YOUR INSTRUCTIONS – Extract each line containing the string "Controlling".

GIVEN DATA –
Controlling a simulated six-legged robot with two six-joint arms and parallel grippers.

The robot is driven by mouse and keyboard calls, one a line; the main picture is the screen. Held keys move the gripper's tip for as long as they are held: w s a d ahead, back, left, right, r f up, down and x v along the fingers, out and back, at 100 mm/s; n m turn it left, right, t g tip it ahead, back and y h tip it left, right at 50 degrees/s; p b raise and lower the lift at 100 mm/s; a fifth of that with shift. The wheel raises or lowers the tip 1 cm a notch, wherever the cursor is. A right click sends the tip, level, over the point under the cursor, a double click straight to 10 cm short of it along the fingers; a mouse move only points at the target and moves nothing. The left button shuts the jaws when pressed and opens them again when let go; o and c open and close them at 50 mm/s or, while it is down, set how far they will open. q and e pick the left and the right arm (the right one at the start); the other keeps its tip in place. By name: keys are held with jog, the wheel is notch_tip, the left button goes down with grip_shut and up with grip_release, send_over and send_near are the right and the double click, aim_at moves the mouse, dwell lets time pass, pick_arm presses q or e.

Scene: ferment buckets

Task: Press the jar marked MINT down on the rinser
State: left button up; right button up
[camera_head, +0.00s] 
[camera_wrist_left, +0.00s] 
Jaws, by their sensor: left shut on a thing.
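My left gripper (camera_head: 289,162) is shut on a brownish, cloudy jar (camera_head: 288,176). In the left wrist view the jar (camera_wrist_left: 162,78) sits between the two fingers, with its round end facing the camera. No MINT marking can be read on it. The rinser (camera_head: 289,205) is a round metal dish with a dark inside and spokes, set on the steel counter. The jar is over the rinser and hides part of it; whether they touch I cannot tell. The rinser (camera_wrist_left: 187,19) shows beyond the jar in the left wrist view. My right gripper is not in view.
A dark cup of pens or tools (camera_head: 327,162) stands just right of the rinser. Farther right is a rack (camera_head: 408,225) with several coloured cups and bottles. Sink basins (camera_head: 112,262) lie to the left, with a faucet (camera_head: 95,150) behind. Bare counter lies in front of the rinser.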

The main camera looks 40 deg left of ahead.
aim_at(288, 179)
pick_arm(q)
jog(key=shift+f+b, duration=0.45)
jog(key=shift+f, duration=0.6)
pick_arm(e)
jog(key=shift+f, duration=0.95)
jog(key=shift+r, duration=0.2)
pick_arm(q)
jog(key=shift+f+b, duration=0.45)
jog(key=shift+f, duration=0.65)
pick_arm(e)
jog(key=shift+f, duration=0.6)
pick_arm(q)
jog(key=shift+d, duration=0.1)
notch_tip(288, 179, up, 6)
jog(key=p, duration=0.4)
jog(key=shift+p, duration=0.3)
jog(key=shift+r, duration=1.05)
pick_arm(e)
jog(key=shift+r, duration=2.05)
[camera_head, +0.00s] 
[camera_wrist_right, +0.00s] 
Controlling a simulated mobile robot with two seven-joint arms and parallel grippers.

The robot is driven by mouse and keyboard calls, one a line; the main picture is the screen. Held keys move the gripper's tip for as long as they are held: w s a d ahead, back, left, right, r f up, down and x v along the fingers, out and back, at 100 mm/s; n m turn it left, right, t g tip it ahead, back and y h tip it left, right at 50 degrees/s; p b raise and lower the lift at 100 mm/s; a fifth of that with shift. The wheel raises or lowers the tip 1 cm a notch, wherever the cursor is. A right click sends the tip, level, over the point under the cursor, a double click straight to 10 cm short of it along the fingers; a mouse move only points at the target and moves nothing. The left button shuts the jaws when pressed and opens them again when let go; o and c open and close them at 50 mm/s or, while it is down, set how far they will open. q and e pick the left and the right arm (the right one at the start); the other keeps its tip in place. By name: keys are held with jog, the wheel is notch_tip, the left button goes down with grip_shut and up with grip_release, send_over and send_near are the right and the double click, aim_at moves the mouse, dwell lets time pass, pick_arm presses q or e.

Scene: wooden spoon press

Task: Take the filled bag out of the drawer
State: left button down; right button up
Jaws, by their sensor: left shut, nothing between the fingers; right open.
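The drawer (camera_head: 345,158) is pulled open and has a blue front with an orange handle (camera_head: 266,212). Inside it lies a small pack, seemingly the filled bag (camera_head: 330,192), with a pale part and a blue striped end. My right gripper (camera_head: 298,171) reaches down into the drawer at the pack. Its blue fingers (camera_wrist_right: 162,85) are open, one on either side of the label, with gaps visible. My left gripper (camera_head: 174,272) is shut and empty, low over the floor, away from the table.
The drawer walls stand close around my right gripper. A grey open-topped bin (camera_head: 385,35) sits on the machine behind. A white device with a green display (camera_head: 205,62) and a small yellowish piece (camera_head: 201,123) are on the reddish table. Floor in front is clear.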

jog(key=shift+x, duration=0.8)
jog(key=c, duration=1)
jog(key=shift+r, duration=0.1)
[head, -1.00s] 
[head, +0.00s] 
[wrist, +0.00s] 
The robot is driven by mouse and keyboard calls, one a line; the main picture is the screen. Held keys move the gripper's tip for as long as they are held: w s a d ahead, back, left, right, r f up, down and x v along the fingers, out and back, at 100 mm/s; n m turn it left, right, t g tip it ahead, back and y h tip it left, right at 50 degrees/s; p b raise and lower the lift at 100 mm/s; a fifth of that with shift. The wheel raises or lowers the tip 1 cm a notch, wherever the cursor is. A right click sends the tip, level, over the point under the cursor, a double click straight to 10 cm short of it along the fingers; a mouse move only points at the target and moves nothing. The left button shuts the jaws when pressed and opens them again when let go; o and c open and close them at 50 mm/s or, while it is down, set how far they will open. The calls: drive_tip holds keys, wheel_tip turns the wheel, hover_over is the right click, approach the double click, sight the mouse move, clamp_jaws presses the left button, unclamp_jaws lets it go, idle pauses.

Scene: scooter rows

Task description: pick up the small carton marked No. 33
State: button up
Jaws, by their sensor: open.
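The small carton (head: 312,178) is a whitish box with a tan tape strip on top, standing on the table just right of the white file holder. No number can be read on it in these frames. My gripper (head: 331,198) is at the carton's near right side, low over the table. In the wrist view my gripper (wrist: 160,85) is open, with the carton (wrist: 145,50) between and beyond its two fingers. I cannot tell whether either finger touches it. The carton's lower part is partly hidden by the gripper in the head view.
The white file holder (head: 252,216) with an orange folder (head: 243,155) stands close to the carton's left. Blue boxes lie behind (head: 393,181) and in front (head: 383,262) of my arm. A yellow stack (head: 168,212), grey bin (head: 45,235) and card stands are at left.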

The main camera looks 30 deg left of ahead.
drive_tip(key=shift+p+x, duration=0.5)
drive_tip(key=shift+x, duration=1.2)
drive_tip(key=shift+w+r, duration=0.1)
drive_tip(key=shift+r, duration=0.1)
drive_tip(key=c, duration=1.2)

THE REPLY –
Controlling a simulated six-legged robot with two six-joint arms and parallel grippers.
Controlling a simulated mobile robot with two seven-joint arms and parallel grippers.

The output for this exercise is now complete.